Last exhibition day in Moscow – it’s a slow one, enlivened by old babuschkas with string bags prowling the stands hoping for some give away or cheap merchandise. We have nothing to give away, but some Russian stands have queues of people snaffling the products, presumably for resale in the metro stations! The show is supposed to close at four, but dismantling is well under way at three pm.
We had a lot of interesting visitors over the show, and one of them in particular is a serious prospect. The buyer invites us to visit his company after the show and we jump at the opportunity. This is apparently a big detergent manufacturer privatised a few years ago, well known brand name, glossy brochure, sales all over Russia. Presumably then we will see a modern, efficient organisation? Reality is somewhat different…
As we arrive at the factory, we notice it is plonked in the middle of the housing complex. OK, detergent manufacture is not a petrochemicals plant, but not really the sort of thing you want cheek-by-jowl to your house! The main feature of the drab entrance is the guard and a massive steel turnstile gate. Is this maybe an ex-prison? The purchasing department is up six flights of stairs. No lift. As we go up, I can’t help but notice the electric wiring festooned along the ceiling. We then make some small talk with the purchasing manager but soon discover that the real decision maker is the MD who will meet us at dinner later. So we are taken on a factory tour, and here I have the feeling of stepping back 50 years in time. The factory is a series of buildings grouped around an unpaved courtyard: big lorries move back and forth churning up the melting snow into a muddy slush. We enter the raw materials store: piles of assorted powders on a concrete floor, pallets of carton boxes stored exposed to the elements with just a sheet of plastic to protect them, open barrels of solvents, with a guy smoking nearby??! We hurry on to the powder packaging department. Here things look better: two Italian-made filling lines whizz along, filling detergent powder in carton boxes. It could even be efficient, if only there were not a squad of ladies at the end, manually glueing the cartons closed, with a pot of glue and a brush! We move to the liquid filling area: oven cleaner flows from a spigot, one lady fills plastic bottles with her bare hands, three ladies stick on labels, still by hand!

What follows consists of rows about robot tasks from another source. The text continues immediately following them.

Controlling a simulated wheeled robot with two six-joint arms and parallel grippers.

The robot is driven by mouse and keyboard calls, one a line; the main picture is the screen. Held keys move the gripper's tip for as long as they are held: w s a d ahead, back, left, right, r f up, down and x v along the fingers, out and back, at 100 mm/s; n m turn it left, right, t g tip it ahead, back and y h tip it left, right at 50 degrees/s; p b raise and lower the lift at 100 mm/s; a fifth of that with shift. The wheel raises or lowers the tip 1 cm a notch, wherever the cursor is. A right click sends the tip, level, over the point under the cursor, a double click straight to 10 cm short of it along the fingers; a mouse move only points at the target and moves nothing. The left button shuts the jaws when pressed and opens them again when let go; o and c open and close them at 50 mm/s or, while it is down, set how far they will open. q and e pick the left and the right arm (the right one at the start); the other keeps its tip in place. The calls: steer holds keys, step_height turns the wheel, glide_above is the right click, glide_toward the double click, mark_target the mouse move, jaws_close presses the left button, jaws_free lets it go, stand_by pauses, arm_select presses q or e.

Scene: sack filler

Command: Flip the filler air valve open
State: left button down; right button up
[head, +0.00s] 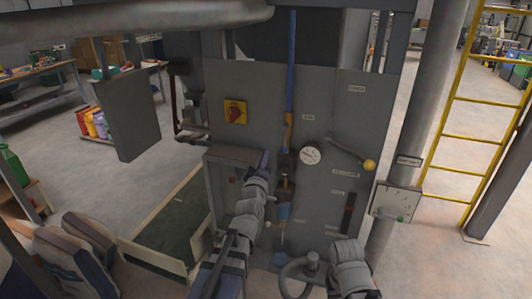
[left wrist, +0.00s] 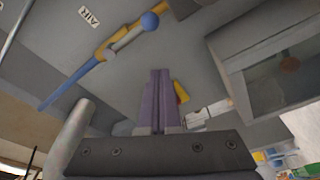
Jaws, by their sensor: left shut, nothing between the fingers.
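The air valve shows in the head view as a yellow-orange lever (head: 288,132) on the vertical blue pipe (head: 291,60), beside a small label. In the left wrist view, the yellow lever (left wrist: 98,58) and a blue ball (left wrist: 150,21) show near the "AIR" label (left wrist: 88,16). My left gripper (head: 264,160) is shut and empty, below and left of the lever in the head view. Its purple fingers (left wrist: 160,85) point at the grey panel and appear apart from the lever. My right gripper is not visible; only part of that arm shows.
The grey panel (head: 250,80) carries a red-and-yellow rotary switch (head: 235,111), a round gauge (head: 310,155) and a lever with a yellow knob (head: 369,165). A grey box with a ledge (head: 240,153) stands close to my left gripper. A yellow ladder (head: 480,139) stands at right.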

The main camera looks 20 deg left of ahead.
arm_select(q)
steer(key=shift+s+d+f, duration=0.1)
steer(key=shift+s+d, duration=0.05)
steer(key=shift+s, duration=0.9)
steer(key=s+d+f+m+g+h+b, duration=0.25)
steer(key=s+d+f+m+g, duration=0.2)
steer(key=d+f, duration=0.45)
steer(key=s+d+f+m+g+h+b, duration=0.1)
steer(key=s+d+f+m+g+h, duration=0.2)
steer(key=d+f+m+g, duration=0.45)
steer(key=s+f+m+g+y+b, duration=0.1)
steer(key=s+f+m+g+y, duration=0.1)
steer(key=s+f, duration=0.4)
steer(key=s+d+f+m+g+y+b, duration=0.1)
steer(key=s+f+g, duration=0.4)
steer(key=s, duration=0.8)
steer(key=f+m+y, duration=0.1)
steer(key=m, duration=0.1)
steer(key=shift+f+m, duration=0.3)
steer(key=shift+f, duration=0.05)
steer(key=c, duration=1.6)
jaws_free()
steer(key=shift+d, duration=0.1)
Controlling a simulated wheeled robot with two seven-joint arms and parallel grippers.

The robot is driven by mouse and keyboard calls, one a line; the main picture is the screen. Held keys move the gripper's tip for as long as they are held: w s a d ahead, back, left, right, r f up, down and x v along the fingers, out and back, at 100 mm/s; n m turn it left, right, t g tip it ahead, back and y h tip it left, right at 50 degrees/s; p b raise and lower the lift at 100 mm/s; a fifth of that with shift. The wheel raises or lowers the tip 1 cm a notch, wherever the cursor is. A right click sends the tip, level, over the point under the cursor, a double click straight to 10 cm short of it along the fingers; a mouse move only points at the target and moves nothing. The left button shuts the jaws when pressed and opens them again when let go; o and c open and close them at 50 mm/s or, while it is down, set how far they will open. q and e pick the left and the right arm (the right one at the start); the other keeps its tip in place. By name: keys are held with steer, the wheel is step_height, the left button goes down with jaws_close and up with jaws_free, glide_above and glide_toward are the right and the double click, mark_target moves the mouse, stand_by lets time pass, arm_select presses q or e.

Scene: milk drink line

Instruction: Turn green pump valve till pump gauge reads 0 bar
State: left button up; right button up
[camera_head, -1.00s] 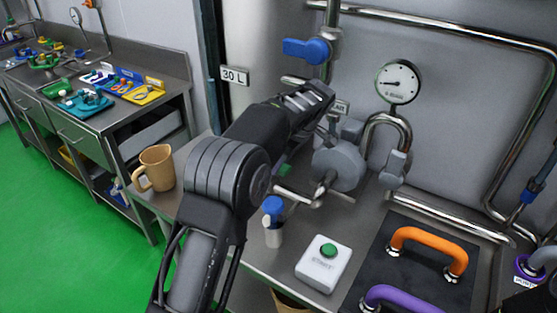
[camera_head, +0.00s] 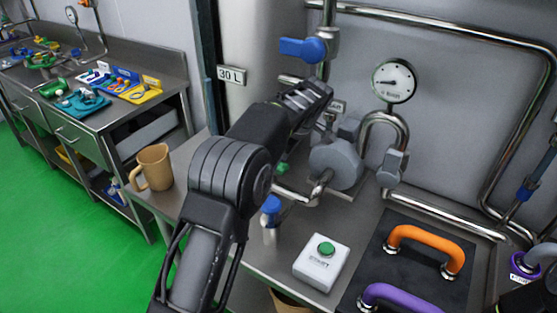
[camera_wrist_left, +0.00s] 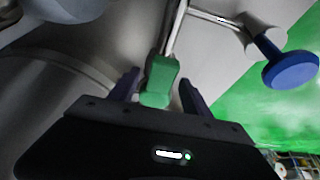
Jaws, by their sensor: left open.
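The green pump valve handle (camera_wrist_left: 160,82) sits between the two dark fingers of my open left gripper (camera_wrist_left: 159,93) in the left wrist view. I cannot tell whether the fingers touch it. In the head view only a small green piece (camera_head: 283,168) shows below my left arm, which hides most of it and the gripper. The round pressure gauge (camera_head: 394,81) hangs above the grey pump (camera_head: 335,163). Its needle points left; the numbers are too small to read. My right gripper is not clearly in view.
A blue-handled valve (camera_head: 303,49) is on the pipe above my left arm. Another blue handle (camera_head: 271,207) stands near the bench front. A white box with a green button (camera_head: 321,262), orange handle (camera_head: 428,246) and purple handle (camera_head: 392,300) lie right. A tan jug (camera_head: 153,167) stands left.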

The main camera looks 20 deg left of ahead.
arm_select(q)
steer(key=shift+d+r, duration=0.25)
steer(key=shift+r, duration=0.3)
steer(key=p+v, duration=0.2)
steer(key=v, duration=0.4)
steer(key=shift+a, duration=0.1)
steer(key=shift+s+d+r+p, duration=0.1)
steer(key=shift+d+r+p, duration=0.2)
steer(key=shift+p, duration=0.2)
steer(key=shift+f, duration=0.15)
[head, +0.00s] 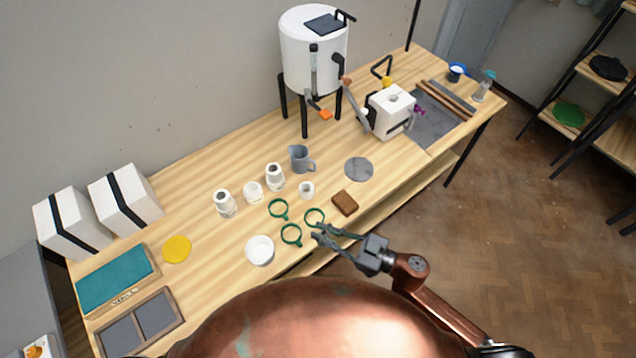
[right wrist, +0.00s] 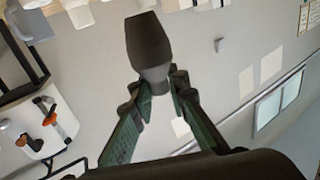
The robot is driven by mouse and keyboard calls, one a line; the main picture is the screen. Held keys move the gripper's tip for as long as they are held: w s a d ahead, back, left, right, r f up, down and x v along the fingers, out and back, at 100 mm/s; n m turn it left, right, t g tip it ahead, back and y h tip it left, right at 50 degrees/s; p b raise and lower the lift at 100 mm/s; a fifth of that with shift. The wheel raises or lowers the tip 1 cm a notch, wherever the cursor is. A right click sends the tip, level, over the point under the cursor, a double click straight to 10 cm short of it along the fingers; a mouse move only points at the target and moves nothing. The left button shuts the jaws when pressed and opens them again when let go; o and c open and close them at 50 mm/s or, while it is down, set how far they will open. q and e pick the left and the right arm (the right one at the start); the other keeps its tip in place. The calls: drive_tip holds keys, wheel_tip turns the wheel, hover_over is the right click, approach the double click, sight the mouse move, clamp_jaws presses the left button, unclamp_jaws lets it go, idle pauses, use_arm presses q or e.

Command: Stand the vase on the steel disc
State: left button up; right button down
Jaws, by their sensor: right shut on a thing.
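My right gripper (head: 317,231) is over the front edge of the table, close to the green rings. In the right wrist view its green fingers close on a dark grey tapered thing (right wrist: 148,45), which has the shape of a small vase. It juts out beyond the fingertips. In the head view the held thing is hard to make out. The steel disc (head: 358,169) lies flat and bare on the table, beyond and right of the gripper. My left gripper is not in view.
Green rings (head: 278,208) lie beside the gripper. White pots (head: 224,204), a white cup (head: 306,190), a grey jug (head: 299,158) and a brown block (head: 345,203) stand around the disc. A white bowl (head: 260,250) is at the front. A white tank (head: 312,55) stands behind.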

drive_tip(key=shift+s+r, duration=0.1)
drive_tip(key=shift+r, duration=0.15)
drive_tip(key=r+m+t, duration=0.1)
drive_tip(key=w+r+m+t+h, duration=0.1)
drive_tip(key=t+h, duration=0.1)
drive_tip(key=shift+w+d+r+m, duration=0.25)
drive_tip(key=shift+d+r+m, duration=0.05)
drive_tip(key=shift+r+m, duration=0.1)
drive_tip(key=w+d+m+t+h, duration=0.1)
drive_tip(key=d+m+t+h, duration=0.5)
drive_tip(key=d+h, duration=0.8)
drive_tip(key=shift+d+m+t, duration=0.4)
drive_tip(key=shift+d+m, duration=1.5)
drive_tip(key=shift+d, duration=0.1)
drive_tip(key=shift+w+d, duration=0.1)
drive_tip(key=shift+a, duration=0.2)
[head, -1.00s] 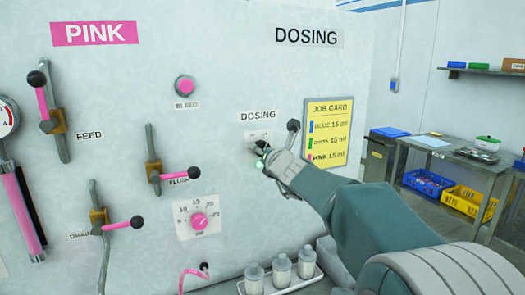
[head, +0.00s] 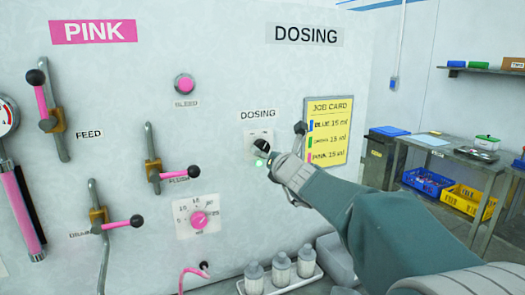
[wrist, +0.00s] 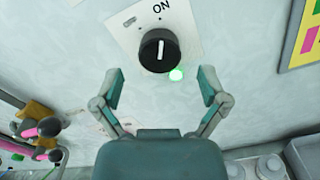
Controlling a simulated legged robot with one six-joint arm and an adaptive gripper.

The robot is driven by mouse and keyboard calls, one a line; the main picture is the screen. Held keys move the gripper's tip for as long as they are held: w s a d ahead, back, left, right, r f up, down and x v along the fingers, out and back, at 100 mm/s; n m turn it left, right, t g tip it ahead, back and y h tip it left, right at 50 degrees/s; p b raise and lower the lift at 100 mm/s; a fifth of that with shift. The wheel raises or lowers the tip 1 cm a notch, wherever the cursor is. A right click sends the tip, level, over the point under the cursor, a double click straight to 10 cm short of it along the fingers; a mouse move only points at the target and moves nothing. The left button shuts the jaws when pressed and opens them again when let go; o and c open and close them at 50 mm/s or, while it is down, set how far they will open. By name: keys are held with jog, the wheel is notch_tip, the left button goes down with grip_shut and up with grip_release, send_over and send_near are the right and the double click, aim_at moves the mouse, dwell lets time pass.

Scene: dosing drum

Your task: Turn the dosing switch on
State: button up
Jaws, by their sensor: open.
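The dosing switch is a black round knob (head: 261,146) on a white plate below the small DOSING label on the panel. In the wrist view the knob (wrist: 160,50) has a white pointer line standing upright toward the word ON on its plate (wrist: 128,38). A small green light (wrist: 177,74) glows just below and right of the knob, and it also shows in the head view (head: 260,164). My gripper (wrist: 161,88) is open and empty. Its two fingers are spread to either side, short of the knob and apart from it. In the head view my gripper (head: 276,165) partly hides the plate.
Pink-handled levers (head: 178,173) and a pink dial (head: 199,220) are to the left. White bottles (head: 281,269) stand on a tray below my arm.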

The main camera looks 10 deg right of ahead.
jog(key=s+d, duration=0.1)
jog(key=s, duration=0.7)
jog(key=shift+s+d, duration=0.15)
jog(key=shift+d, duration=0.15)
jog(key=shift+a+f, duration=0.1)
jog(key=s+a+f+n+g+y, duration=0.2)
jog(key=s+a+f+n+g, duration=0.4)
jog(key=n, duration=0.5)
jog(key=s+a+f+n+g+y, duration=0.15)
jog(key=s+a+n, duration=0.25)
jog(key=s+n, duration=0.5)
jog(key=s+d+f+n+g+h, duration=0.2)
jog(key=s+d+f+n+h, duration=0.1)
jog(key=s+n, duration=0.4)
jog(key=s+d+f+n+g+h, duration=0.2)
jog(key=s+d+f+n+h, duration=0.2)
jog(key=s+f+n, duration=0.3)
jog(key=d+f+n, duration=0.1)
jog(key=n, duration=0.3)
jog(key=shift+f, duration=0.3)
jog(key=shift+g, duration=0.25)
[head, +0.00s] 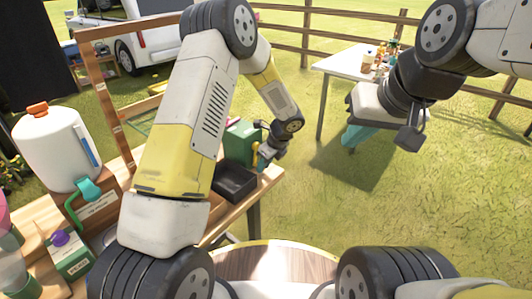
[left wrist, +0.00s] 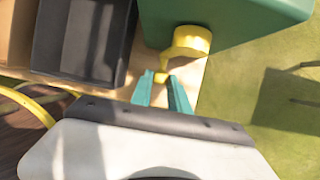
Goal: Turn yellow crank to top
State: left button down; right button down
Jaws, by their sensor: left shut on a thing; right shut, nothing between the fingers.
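The yellow crank (left wrist: 186,42) is on the side of a green box (left wrist: 230,15), with a round hub and a bent arm ending in a small handle. In the left wrist view my left gripper (left wrist: 162,80) has its teal fingers shut on the crank's handle. In the head view the green box (head: 240,142) stands at the table's far right corner, and my left gripper (head: 268,155) is at its right side, where the wrist hides most of the crank. My right gripper (head: 362,137) is shut and empty, hanging over the grass, well apart from the box.
A black tray (head: 235,184) lies in front of the green box on the wooden table (head: 222,222). A white jug (head: 55,148) and a green carton (head: 70,256) stand at the left. A white table (head: 340,63) with bottles is behind. The grass between is clear.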

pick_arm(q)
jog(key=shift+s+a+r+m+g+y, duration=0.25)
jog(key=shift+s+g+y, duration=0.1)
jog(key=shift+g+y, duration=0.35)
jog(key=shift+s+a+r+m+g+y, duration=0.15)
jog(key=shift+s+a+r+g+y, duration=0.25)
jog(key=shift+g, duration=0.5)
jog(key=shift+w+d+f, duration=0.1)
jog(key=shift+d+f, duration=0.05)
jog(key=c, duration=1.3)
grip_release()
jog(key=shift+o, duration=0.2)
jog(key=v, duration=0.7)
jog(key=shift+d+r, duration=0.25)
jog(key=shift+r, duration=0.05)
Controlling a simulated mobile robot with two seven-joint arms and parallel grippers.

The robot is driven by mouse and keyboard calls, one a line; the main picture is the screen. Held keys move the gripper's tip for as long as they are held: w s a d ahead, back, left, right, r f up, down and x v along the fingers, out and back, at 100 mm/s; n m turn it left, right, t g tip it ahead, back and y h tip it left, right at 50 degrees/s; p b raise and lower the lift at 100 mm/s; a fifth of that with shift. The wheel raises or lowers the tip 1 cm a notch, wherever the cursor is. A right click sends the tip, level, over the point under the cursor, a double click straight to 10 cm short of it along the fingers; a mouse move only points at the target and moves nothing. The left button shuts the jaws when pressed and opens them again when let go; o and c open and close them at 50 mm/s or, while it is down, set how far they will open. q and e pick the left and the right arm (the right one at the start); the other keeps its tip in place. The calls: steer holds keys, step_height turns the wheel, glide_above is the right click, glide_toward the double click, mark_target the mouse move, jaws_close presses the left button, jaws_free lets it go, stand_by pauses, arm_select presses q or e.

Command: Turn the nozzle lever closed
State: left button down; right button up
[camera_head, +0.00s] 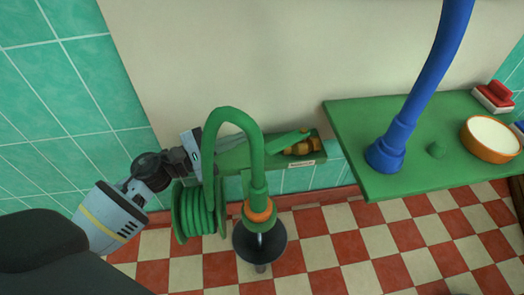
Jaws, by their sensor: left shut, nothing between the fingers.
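A green hose (209,150) arches up and over and comes down into a nozzle with an orange collar (259,212) and a dark, wide funnel-shaped end (260,243). I cannot make out the nozzle lever for certain; a flat green bar (283,141) slants behind the hose, above a green shelf. My left gripper (198,153) comes in from the left. It is shut and empty, beside the left leg of the hose arch, which partly hides it. I cannot tell whether it touches the hose. My right gripper is not in view.
A green hose reel (198,212) sits below my left gripper. The green wall shelf (236,158) holds brassy parts (303,147). At right, a green table (356,125) carries a blue pipe (418,95), an orange-rimmed bowl (489,139) and a red-and-white block (493,97). Checkered floor lies below.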

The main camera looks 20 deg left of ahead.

This display of modern Russian industry leaves us somewhat dazed, so we decide to continue our discussions in the restaurant booked by our hosts. We drive in the company Lada to a local Ukrainian restaurant, part of a chain called Tarasbulba named after a Cossack medieval chieftain. The place is styled after a “traditional Ukrainian house” with farm implements hanging on the whitewashed walls and waiters in gaudy costumes. Whilst we wait for the MD to arrive, we begin our meal with a few starters: pickled vegetables, pickled garlic, pickles rolled up in lard, lard slices and pickled cucumbers. As you can imagine, Ukrainians seem to like lard and pickles!! Then a bowl of Borsch, the famous “Russian” beetroot soup that is actually an import from Ukraine. This was warming and hearty, especially as there was yet more lard within (!), and little yeast fritters.
At this point the MD hurries in. After the first greetings, he has the waiter bring our drinks, what else but Ukrainian vodka, known as gorilka! A toast is called for, we raise our glasses, I pour the liquid down my throat in the customary way, then… KABOOOOM! Now, I’ve had my share of strong drinks and can usually imbibe with a certain confidence… but this gorilka is enough to launch a Soyuz rocket into the stratosphere! For the stuff is not only alcoholic, but is steeped in red peppers and honey “for extra flavour”!!!
A pause of a couple of minutes whilst I regain my breath and wipe away the tears welling in my eyes, then we resume our business discussions. The debate centres not on the price of the product, but on the payment terms: the guy wants credit, but, despite the gorilka, my wits are still with me, and I want to see the colour of his money first. The argument rolls on for several minutes, but he is no position to argue – in the end he concedes on advance payment for first order and a vague promise on future credit for the following ones.
Unfortunately, the second course was served in the midst of the animated discussion, so my rabbit stew with garlic was rather congealed, but tasted nice! Another toast to future cooperation, this time with “standard” vodka (!) rounded off the meal.